GOAL OF THE EXERCISE:
Return every line of the data below that includes the string "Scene".

DATA RECORDS:
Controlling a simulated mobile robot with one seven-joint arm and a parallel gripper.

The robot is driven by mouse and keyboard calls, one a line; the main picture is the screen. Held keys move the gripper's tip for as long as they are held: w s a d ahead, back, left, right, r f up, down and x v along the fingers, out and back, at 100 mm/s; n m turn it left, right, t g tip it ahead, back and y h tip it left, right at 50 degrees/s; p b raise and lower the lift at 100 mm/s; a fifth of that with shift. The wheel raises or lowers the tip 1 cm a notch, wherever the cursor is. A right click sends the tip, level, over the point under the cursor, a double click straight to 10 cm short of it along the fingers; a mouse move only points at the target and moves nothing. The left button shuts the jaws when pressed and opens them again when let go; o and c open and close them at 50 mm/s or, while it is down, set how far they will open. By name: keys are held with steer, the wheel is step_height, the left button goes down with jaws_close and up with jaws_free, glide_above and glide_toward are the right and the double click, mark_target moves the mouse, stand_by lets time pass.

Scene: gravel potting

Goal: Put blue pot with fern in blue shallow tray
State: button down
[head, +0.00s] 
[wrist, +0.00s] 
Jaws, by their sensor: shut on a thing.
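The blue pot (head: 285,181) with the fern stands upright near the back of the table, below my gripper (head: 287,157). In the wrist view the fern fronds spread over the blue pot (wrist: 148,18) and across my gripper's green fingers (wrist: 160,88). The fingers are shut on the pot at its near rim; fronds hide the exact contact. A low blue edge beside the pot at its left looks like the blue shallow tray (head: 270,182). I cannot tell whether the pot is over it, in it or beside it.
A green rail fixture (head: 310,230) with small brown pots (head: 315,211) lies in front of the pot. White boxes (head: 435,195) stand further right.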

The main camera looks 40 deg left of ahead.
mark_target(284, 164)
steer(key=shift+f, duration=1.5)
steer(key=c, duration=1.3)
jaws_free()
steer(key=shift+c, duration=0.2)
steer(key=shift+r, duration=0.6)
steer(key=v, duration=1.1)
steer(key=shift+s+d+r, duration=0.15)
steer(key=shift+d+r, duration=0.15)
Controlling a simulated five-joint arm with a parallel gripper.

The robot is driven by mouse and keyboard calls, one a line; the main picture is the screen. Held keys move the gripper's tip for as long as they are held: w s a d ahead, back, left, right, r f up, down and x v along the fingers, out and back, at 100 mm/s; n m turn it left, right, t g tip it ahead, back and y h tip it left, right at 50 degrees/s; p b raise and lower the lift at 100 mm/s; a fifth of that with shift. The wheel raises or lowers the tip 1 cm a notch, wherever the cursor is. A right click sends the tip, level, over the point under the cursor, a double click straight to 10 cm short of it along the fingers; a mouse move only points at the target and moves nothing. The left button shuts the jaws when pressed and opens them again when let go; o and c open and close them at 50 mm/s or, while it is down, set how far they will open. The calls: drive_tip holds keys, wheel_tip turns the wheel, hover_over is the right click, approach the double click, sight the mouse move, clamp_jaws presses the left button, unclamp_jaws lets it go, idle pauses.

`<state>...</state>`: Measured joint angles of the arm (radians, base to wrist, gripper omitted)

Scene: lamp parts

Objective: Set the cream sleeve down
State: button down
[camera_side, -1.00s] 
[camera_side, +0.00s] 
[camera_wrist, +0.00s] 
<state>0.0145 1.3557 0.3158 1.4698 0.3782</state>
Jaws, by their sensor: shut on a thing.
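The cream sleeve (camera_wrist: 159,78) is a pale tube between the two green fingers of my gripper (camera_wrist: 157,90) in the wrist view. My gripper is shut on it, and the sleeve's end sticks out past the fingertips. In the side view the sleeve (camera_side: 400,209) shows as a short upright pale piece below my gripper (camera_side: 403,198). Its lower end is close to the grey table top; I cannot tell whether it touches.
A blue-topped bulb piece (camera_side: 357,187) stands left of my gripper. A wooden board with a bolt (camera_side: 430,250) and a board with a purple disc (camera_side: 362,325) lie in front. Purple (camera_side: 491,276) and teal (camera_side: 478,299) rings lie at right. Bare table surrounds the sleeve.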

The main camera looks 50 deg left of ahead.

FULL SOLUTION:
Scene: gravel potting
Scene: lamp parts

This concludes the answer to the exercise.